Dans votre livre vous détaillez également le modèle de la hâte. Qu’est-ce que c’est exactement ?
C.G. : Le modèle de la hâte produit le travail pressé. C’est lorsque le temps est compressé. Il y a de plus en plus de contraintes autour du travail de qualité tel qu’entendu du côté prescripteur (employeur).
C’est également un temps qui est consigné dans la mesure où le « reporting » prend de plus en plus de place, notamment pour les encadrants et encadrantes de proximité. Bien souvent, ces indicateurs se trouvent en décalage avec le travail concret et ordinaire.
« La densification du travail rend les collectifs plus instables et les occasions de discuter de l’organisation du travail plus rares. » - Serge Volkoff, ergonome
Et puis c’est aussi certainement un temps enfermé. Du fait des changements récurrents que connaissent les organisations professionnelles, les salariés se retrouvent à devoir y réagir en permanence sans pouvoir mettre à profit leurs expériences antérieures. Cela rend plus difficile la capacité à se projeter dans le temps.
Certaines études indiquent que le fait de travailler en horaires longs, (plus de 8h par jour et 40h / semaine) est mauvais pour la santé. Qu’en est-il du travail pressé ?
S.V. : L’intensité du travail est un des facteurs de risques psychosociaux très largement documentés dans la littérature épidémiologique en santé au travail. Cette intensité peut entraîner des troubles du sommeil, des sensations de fatigue, des troubles digestifs… De façon plus prolongée, le travail pressé peut également provoquer des problématiques cardiovasculaires.
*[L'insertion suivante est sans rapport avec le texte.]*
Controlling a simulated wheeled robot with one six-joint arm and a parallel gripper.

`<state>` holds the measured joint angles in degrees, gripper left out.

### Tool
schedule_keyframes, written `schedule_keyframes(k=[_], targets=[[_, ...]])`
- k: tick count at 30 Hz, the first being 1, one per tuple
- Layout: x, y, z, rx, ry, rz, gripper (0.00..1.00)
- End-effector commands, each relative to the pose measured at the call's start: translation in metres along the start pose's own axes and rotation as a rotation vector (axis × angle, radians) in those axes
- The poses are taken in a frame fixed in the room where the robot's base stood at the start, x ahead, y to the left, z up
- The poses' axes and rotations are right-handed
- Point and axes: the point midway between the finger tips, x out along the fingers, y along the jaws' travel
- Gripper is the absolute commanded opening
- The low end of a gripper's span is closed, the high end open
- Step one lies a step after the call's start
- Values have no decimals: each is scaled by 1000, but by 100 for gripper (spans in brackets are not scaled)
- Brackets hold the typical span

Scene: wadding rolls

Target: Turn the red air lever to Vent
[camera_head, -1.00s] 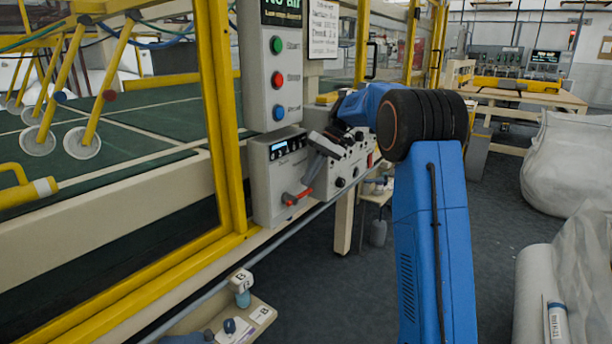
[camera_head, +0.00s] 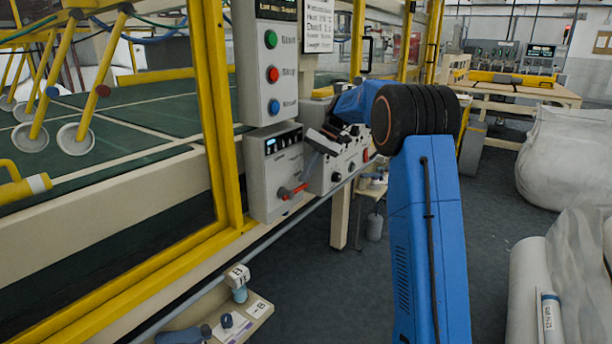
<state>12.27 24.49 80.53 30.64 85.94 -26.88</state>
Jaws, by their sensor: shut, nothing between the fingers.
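The red air lever (camera_head: 292,191) is on the front of a grey control box (camera_head: 272,172) below the button panel. It points to the right and slightly up from its pivot. The position marks around it are too small to read. My gripper (camera_head: 319,145), grey and small in the picture, is shut and empty. It is just above and right of the lever, in front of the control boxes. I cannot tell whether its fingertips touch the lever.
A button panel (camera_head: 265,75) with green, red and blue buttons is above the box. A yellow frame (camera_head: 217,110) stands close on the left. A second box with knobs (camera_head: 340,165) adjoins on the right. A shelf with labelled items (camera_head: 245,325) is below. Open floor lies beyond.

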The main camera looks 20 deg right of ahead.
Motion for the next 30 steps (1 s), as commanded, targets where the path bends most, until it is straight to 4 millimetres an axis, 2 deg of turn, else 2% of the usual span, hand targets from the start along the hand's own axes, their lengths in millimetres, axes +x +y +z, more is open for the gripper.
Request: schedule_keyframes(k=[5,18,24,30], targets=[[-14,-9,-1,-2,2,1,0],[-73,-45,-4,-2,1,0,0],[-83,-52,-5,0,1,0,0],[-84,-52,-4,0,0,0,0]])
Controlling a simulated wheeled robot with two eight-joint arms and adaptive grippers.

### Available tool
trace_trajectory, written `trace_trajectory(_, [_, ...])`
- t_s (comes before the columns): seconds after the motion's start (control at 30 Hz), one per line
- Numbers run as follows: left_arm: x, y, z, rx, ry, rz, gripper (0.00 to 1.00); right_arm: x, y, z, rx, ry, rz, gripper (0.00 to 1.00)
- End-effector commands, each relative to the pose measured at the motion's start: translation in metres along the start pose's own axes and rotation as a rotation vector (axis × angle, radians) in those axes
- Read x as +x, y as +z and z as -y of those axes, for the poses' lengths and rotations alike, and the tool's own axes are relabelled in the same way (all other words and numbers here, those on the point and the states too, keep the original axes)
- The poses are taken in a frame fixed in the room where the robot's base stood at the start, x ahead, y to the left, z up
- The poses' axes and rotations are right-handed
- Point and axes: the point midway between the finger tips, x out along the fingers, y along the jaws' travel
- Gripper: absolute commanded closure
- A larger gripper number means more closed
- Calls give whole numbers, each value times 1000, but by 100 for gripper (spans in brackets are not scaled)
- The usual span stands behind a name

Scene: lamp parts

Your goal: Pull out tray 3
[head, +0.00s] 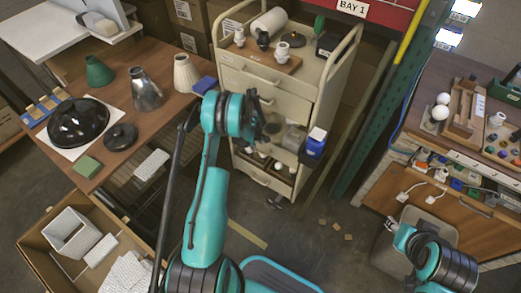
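A beige drawer cart (315,75) stands in the middle, with pull handles on its fronts. Its upper drawers look shut. A lower tray (262,178) shows its contents, several small white and dark parts; I cannot read a number on any tray. My left arm rises in front of the cart and hides part of its drawer fronts. My left gripper (258,122) is dark, close in front of the middle drawers, mostly behind my own wrist; its fingers cannot be made out and contact is unclear. My right gripper (394,229) is at lower right, away from the cart, small and unclear.
A blue-labelled container (315,145) stands at the cart's right side. Left is a wooden table (137,60) with lamp shades and a black dome (78,122). A cardboard box (38,243) sits lower left. A workbench (455,205) is at right. Floor before the cart is mostly free.

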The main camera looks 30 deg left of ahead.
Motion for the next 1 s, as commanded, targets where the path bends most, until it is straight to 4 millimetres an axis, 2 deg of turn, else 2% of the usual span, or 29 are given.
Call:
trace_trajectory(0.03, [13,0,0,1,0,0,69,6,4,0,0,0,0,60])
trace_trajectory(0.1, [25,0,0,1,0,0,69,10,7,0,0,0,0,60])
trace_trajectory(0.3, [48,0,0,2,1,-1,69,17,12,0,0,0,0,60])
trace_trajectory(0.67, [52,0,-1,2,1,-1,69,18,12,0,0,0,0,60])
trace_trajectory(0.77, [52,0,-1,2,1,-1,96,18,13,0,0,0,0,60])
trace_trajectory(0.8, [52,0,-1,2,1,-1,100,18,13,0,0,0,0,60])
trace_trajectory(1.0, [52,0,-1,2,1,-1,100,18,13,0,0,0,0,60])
Ce sur quoi nous insistons particulièrement dans le livre, c’est le caractère individualisé de ces retombées puisqu’elles ne sont pas nécessairement étudiées à l’échelle globale comme étant le produit du travail pressé. La densification du travail rend les collectifs plus instables et les occasions de discuter de l’organisation du travail plus rares. Donc si ça ne va pas on a d’abord tendance à l’imputer à soi-même en se disant : « Je ne suis plus fait pour ce travail. » C’est un véritable handicap pour la mise en place de politiques de prévention.
Justement, en l’état actuel des choses, que peuvent faire les employeurs pour éviter ce travail pressé et ses conséquences à l’échelle collective ?
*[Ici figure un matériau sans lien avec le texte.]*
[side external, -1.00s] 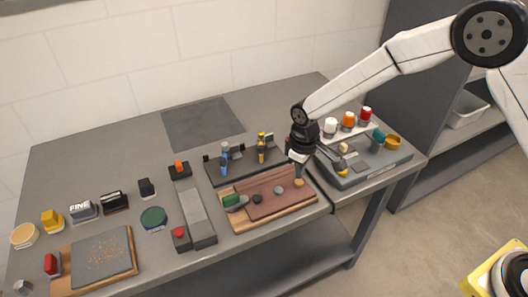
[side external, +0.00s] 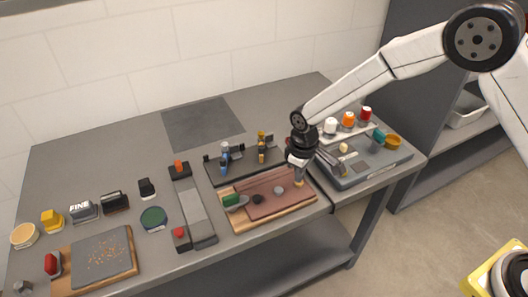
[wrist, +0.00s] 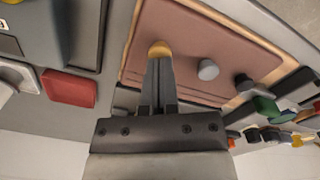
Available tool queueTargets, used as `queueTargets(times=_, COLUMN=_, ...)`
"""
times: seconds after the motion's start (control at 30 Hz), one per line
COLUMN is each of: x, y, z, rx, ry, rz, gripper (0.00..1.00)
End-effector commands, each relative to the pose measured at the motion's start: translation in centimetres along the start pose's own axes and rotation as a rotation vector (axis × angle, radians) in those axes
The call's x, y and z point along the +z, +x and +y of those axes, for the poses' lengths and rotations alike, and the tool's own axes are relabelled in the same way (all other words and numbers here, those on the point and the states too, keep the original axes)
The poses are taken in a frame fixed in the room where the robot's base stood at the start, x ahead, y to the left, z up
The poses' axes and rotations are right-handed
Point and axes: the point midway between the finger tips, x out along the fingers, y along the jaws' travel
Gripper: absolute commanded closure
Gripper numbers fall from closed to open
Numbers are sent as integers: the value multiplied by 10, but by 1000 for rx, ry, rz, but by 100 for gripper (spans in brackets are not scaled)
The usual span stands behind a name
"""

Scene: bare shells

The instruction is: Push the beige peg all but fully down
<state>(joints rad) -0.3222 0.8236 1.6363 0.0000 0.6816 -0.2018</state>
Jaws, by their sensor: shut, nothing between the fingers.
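The beige peg (side external: 299,184) stands at the right part of a reddish-brown board (side external: 263,206) lying on a wooden board. In the wrist view its rounded tan top (wrist: 159,46) shows just beyond my fingertips. My gripper (side external: 299,179) points down over the peg, with its fingers shut and empty. The fingertips (wrist: 159,61) appear to be at or touching the peg's top; the exact contact is hidden. How far the peg stands out of the board is hard to tell.
A grey peg (side external: 278,190) and a dark peg (side external: 257,199) stand in the same board. A green-handled tool (side external: 234,201) lies at its left end. A dark rack (side external: 232,172) with blue and yellow parts stands behind. A grey tray (side external: 362,178) is close on the right.

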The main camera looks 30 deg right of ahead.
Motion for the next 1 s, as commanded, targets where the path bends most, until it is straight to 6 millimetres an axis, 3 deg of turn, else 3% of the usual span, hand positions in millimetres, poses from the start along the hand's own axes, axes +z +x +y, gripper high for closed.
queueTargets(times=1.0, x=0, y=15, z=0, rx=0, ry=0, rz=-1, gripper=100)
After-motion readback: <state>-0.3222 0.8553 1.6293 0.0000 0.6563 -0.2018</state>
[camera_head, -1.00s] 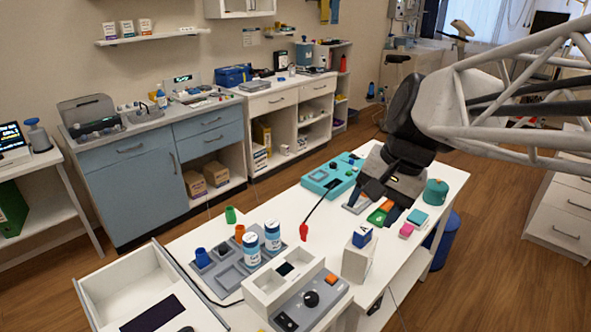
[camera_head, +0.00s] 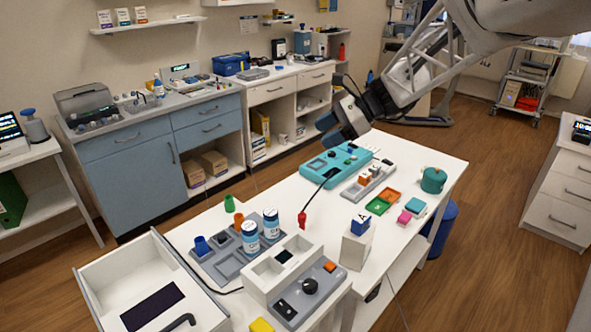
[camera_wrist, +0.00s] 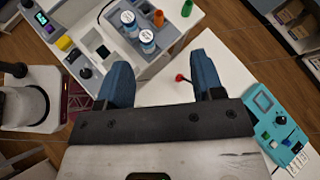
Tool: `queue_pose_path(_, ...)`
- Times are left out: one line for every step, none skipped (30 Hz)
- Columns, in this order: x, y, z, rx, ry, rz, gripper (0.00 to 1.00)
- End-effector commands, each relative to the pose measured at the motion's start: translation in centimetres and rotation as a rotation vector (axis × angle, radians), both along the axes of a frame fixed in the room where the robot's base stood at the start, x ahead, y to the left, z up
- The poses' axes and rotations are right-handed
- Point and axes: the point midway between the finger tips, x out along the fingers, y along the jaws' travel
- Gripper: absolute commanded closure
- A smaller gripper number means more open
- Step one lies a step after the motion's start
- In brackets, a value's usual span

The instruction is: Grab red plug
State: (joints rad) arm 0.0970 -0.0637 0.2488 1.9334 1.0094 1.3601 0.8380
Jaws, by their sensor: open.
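The red plug (camera_head: 302,220) stands on the white table near its middle, with a thin black cable running up from it towards the back right. In the wrist view the plug (camera_wrist: 180,78) shows between my two blue fingers, closer to the right one and some way below them. My gripper (camera_head: 328,131) is raised above the back of the table, over the teal panel's left end, apart from the plug. Its fingers are spread with nothing between them; it also shows in the wrist view (camera_wrist: 162,78).
A teal panel (camera_head: 318,171) lies behind the plug. Two white-and-blue bottles stand left of the plug in a grey tray (camera_head: 206,263). A white box with compartments (camera_head: 258,283) is in front. Table around the plug is clear.

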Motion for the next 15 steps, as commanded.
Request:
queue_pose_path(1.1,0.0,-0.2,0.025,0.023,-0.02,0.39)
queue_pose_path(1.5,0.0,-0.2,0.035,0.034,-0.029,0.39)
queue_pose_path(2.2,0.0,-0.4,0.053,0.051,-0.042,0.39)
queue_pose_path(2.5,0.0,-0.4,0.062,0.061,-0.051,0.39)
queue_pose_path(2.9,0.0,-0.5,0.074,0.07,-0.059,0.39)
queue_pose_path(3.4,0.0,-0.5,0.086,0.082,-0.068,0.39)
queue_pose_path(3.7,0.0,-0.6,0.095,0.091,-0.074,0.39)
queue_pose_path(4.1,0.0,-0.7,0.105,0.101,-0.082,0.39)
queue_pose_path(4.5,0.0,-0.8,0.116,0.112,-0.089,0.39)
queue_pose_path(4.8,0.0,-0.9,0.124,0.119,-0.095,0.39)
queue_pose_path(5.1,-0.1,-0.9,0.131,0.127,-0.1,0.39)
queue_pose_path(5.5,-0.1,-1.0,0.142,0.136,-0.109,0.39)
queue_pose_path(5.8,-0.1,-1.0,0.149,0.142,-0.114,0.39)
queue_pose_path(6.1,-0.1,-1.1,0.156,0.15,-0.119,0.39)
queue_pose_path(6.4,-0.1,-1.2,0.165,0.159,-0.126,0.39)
S.V. : Une première action « anti-travail pressé » pourrait être d’amener la question du temps là où spontanément on ne la pose pas. Prenons par exemple une étude menée il y a quelques années dans les caisses de retraites. Nos interlocuteurs souhaitaient mieux comprendre pourquoi et comment certains dossiers se trouvaient parfois erronés. Pour répondre à cette problématique, nous avons décortiqué l’utilisation du temps par les techniciens des caisses de retraites dans leur manière de gérer les dossiers : prendre des renseignements complémentaires, joindre et éventuellement recevoir le bénéficiaire etc. Au cours de l’étude, nous nous sommes rendus compte que les erreurs venaient souvent d’une mauvaise utilisation du temps dédié à chacune de ces tâches ! Chaque étape doit pouvoir se faire en “prenant son temps”. Pour prévenir les erreurs, le “bon” usage du temps est donc au centre de tout.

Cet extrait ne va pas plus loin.